● Instructions for the task
In the lines below, how many hold the word "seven"? Answer only with the number.

● Stored records
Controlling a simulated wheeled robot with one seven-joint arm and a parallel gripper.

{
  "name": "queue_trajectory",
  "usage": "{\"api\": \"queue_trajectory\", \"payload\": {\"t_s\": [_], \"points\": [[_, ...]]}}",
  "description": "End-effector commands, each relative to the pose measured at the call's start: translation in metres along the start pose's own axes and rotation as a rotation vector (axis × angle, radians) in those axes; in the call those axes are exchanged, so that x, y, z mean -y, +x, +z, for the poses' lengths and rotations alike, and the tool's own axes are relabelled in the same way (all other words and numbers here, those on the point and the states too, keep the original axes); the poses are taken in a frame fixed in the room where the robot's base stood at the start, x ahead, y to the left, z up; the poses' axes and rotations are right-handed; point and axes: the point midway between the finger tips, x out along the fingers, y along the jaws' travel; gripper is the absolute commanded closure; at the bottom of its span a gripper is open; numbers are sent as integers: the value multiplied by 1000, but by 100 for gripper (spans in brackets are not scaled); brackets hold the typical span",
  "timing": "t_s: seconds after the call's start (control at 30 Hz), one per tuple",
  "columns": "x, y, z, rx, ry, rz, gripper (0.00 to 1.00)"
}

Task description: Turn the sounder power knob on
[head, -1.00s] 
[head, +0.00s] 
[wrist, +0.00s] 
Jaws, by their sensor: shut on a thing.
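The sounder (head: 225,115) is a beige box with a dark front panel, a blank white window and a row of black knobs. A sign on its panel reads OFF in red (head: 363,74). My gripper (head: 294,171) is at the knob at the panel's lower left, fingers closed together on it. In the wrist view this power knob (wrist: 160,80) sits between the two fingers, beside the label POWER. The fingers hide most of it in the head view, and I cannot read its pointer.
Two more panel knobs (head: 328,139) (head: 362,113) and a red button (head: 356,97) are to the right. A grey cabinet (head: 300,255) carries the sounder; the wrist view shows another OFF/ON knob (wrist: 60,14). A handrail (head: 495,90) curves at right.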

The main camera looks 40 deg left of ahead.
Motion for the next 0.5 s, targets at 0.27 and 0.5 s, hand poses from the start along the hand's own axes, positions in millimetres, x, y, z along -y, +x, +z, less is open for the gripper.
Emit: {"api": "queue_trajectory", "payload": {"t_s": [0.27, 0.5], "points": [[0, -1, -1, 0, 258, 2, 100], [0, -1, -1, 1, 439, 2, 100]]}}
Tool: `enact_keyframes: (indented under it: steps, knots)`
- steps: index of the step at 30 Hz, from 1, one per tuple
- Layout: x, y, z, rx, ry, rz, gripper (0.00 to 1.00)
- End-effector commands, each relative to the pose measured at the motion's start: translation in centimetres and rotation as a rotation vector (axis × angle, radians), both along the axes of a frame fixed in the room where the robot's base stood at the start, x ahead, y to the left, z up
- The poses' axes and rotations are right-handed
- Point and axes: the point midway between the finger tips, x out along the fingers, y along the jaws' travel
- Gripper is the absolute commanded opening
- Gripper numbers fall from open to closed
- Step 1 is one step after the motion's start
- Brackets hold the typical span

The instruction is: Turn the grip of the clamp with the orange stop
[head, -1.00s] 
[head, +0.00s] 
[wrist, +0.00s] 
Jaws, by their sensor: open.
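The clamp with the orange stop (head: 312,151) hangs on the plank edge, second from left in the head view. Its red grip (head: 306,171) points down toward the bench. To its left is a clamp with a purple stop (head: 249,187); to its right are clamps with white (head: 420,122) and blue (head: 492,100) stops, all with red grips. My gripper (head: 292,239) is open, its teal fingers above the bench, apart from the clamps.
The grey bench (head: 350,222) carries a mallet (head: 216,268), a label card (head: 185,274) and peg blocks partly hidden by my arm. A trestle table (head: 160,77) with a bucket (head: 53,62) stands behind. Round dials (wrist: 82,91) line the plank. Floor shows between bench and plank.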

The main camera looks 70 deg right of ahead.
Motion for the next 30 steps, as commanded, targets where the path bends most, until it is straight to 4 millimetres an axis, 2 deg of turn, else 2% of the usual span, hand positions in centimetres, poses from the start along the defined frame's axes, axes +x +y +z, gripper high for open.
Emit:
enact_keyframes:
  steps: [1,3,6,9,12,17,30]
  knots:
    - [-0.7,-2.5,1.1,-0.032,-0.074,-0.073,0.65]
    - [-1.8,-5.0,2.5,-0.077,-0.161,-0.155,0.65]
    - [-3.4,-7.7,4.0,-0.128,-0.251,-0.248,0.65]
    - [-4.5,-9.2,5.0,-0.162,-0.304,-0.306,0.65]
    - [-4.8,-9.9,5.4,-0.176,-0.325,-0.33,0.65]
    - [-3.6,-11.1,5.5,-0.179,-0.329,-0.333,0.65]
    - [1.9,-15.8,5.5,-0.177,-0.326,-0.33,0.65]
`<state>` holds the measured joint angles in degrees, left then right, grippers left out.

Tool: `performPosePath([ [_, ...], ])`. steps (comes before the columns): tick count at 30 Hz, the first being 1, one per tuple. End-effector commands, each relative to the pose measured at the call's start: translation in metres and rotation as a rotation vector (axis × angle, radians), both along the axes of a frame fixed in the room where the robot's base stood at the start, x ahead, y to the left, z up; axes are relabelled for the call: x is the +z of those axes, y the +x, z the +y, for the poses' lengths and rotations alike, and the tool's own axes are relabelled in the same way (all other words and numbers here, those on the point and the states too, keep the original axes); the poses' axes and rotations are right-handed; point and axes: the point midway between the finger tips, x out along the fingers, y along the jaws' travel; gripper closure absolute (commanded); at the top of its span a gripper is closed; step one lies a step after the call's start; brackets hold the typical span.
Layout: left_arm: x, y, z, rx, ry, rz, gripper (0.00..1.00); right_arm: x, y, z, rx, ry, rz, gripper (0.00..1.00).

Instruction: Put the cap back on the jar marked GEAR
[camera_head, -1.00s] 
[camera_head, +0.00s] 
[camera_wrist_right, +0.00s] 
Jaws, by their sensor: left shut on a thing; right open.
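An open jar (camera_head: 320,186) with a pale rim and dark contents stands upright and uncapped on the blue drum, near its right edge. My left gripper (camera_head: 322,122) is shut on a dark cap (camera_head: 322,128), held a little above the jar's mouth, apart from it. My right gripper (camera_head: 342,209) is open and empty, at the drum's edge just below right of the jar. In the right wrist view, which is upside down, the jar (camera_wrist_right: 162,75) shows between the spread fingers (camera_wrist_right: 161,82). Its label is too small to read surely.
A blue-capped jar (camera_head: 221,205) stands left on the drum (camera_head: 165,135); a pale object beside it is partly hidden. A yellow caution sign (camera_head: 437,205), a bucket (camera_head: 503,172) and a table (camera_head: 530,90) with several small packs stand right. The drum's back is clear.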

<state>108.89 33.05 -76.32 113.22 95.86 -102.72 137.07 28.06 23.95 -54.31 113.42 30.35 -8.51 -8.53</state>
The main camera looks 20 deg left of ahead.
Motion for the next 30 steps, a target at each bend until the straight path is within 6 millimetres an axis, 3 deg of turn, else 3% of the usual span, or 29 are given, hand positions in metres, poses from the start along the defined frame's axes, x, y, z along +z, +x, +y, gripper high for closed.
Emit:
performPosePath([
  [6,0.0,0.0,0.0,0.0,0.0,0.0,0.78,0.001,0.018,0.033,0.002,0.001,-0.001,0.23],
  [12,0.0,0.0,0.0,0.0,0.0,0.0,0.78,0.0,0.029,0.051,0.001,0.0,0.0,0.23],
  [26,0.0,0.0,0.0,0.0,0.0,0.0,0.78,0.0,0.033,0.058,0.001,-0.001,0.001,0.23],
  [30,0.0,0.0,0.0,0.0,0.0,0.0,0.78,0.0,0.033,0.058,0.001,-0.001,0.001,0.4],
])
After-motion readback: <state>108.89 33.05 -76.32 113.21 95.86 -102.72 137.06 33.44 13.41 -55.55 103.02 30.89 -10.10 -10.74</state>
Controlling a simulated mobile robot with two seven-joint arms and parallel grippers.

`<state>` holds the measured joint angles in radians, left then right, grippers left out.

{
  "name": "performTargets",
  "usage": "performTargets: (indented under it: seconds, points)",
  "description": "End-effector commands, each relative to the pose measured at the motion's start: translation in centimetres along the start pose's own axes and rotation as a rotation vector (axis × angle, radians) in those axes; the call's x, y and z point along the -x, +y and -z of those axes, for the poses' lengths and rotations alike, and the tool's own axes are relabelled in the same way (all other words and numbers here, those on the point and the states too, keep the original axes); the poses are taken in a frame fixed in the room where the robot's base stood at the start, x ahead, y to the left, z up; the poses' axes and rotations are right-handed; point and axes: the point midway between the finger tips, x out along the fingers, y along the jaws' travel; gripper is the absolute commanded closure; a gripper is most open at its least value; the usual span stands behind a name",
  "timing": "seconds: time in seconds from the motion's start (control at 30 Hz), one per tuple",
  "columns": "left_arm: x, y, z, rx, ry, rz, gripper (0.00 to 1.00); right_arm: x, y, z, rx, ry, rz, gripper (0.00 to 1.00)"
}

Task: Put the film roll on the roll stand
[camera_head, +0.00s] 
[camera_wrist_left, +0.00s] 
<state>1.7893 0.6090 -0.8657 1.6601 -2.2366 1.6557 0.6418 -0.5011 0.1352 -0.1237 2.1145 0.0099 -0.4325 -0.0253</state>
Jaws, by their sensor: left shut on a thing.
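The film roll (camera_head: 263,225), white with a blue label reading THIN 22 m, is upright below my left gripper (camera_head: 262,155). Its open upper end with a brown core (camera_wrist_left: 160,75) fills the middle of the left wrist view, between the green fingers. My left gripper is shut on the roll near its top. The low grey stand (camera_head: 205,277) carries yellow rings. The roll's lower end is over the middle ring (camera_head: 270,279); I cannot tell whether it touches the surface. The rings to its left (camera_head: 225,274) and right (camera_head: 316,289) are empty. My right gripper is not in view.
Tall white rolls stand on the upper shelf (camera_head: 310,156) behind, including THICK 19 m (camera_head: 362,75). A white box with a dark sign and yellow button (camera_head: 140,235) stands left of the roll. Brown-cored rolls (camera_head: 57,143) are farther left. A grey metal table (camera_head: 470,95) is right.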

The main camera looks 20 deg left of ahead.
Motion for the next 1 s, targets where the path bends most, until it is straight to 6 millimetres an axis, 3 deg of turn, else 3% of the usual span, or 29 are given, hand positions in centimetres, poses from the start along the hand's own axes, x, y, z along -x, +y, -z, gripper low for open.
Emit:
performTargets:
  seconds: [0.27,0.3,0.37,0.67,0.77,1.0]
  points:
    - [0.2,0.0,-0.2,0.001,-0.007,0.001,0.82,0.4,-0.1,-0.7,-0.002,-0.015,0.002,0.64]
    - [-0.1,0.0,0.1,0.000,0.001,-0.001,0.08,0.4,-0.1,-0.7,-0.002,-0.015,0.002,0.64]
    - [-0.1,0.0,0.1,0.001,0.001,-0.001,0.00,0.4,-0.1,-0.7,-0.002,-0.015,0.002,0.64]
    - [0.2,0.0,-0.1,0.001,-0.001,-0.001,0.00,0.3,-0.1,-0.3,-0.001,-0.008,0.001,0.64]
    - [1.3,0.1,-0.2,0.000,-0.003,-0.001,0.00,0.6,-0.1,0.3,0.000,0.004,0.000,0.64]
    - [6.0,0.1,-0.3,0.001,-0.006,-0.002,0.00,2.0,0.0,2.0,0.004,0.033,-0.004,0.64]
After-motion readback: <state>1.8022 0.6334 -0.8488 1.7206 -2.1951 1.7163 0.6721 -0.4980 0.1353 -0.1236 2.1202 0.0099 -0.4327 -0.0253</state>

● Complete output
2